▸ **Entries provided**:
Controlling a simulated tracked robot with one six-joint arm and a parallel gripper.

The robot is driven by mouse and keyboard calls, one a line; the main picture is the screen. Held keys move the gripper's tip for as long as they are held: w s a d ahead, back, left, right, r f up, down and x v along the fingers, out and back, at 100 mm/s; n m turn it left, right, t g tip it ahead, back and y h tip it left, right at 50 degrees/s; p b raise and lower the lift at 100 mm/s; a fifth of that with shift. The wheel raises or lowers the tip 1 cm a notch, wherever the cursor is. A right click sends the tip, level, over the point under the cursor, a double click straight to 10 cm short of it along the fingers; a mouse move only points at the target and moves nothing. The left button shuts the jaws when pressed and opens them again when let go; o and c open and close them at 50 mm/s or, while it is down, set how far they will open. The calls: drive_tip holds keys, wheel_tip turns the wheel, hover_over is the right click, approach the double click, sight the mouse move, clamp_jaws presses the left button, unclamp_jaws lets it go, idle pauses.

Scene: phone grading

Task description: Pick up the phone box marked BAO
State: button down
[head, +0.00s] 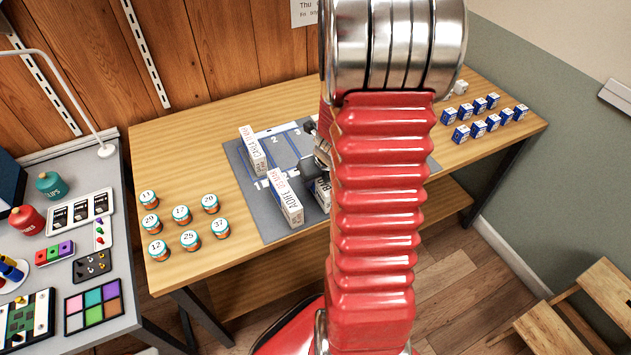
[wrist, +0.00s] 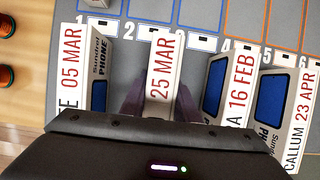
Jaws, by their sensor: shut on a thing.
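In the wrist view a slim box dated 25 MAR (wrist: 162,62) stands between the dark fingers of my gripper (wrist: 160,103). The fingers are shut on its two sides. My gripper's body covers the name end of its label there. In the head view a box with a label starting with B (head: 323,187) shows beside my arm, which hides much of it; the full name is not readable. I cannot tell whether the held box is clear of the mat.
The box dated 05 MAR (wrist: 73,65) is close on the left; boxes dated 16 FEB (wrist: 241,85) and 23 APR (wrist: 302,110) stand to the right. The grey mat (head: 243,190) has numbered outlines. Round tins (head: 181,215) and small blue-white boxes (head: 478,128) flank it.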

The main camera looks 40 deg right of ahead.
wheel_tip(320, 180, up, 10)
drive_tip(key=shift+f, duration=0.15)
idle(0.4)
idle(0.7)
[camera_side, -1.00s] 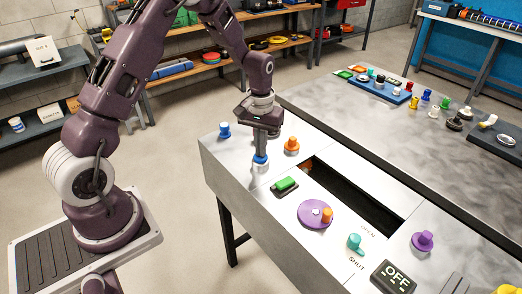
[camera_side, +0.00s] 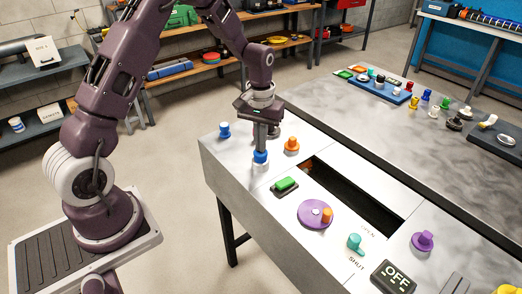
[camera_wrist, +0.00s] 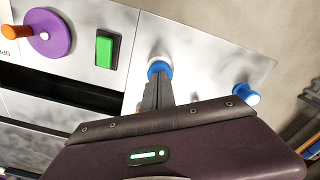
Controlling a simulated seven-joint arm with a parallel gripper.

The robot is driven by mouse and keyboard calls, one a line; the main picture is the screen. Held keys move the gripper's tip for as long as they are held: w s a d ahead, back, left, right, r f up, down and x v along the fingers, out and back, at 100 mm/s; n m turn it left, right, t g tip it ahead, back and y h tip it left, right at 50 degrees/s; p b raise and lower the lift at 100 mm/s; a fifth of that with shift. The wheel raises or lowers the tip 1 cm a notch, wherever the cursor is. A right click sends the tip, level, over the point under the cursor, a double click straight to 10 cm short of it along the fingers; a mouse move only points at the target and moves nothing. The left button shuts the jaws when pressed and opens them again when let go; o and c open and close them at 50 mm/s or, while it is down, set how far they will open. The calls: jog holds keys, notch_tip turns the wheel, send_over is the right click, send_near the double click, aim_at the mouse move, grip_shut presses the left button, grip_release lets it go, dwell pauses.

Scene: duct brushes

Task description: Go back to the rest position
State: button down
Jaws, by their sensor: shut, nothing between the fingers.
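My gripper (camera_side: 261,147) is shut and empty, pointing down at a blue-topped white knob (camera_side: 261,159) on the near left part of the metal panel. In the wrist view the shut fingers (camera_wrist: 158,82) reach to the edge of the blue top (camera_wrist: 160,68) and partly cover it. I cannot tell whether they touch it.
A blue knob (camera_side: 224,130), an orange knob (camera_side: 291,145), a green button (camera_side: 285,185), a purple disc (camera_side: 313,215) with an orange peg and a teal lever (camera_side: 355,242) stand around. A dark rectangular opening (camera_side: 350,193) lies right of the gripper. Free air is above.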

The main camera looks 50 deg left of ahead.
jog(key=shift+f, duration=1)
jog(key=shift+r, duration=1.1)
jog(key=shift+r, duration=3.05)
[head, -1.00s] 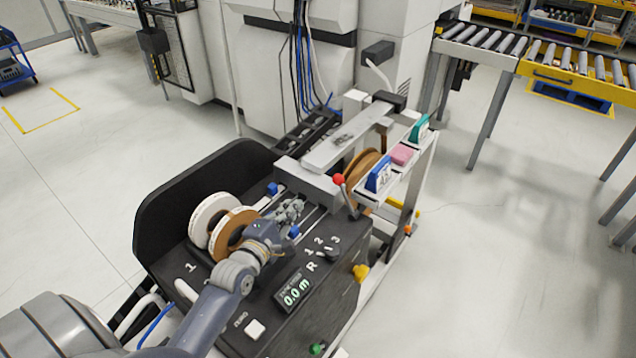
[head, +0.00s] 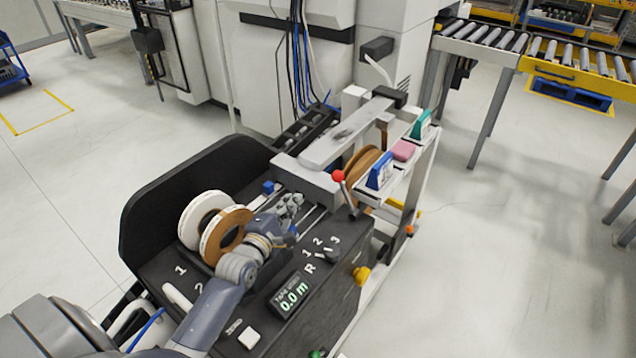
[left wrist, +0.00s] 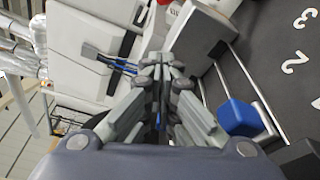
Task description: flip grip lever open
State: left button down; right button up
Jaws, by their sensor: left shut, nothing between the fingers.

▸ **Problem to work on**:
Print the data above verbatim from the first line through the line holding "[wrist, +0.00s]", leaving every picture out.

▸ **Result below**:
Controlling a simulated tracked robot with one six-joint arm and a parallel gripper.

The robot is driven by mouse and keyboard calls, one a line; the main picture is the screen. Held keys move the gripper's tip for as long as they are held: w s a d ahead, back, left, right, r f up, down and x v along the fingers, out and back, at 100 mm/s; n m turn it left, right, t g tip it ahead, back and y h tip it left, right at 50 degrees/s; p b raise and lower the lift at 100 mm/s; a fifth of that with shift. The wheel raises or lowers the tip 1 cm a notch, wherever the cursor is. A right click sends the tip, level, over the point under the cursor, a double click straight to 10 cm short of it along the fingers; a mouse move only points at the target and moves nothing. The left button shuts the jaws when pressed and opens them again when let go; o and c open and close them at 50 mm/s or, while it is down, set how far they will open. The calls: drive_tip holds keys, wheel_tip turns the wheel, hover_over is the right click, approach the double click, sight the mouse move, clamp_jaws presses the left button, unclamp_jaws lets it go, idle pauses.

Scene: phone grading

Task description: Pick up the phone box marked BAO
State: button down
[head, +0.00s] 
[wrist, +0.00s] 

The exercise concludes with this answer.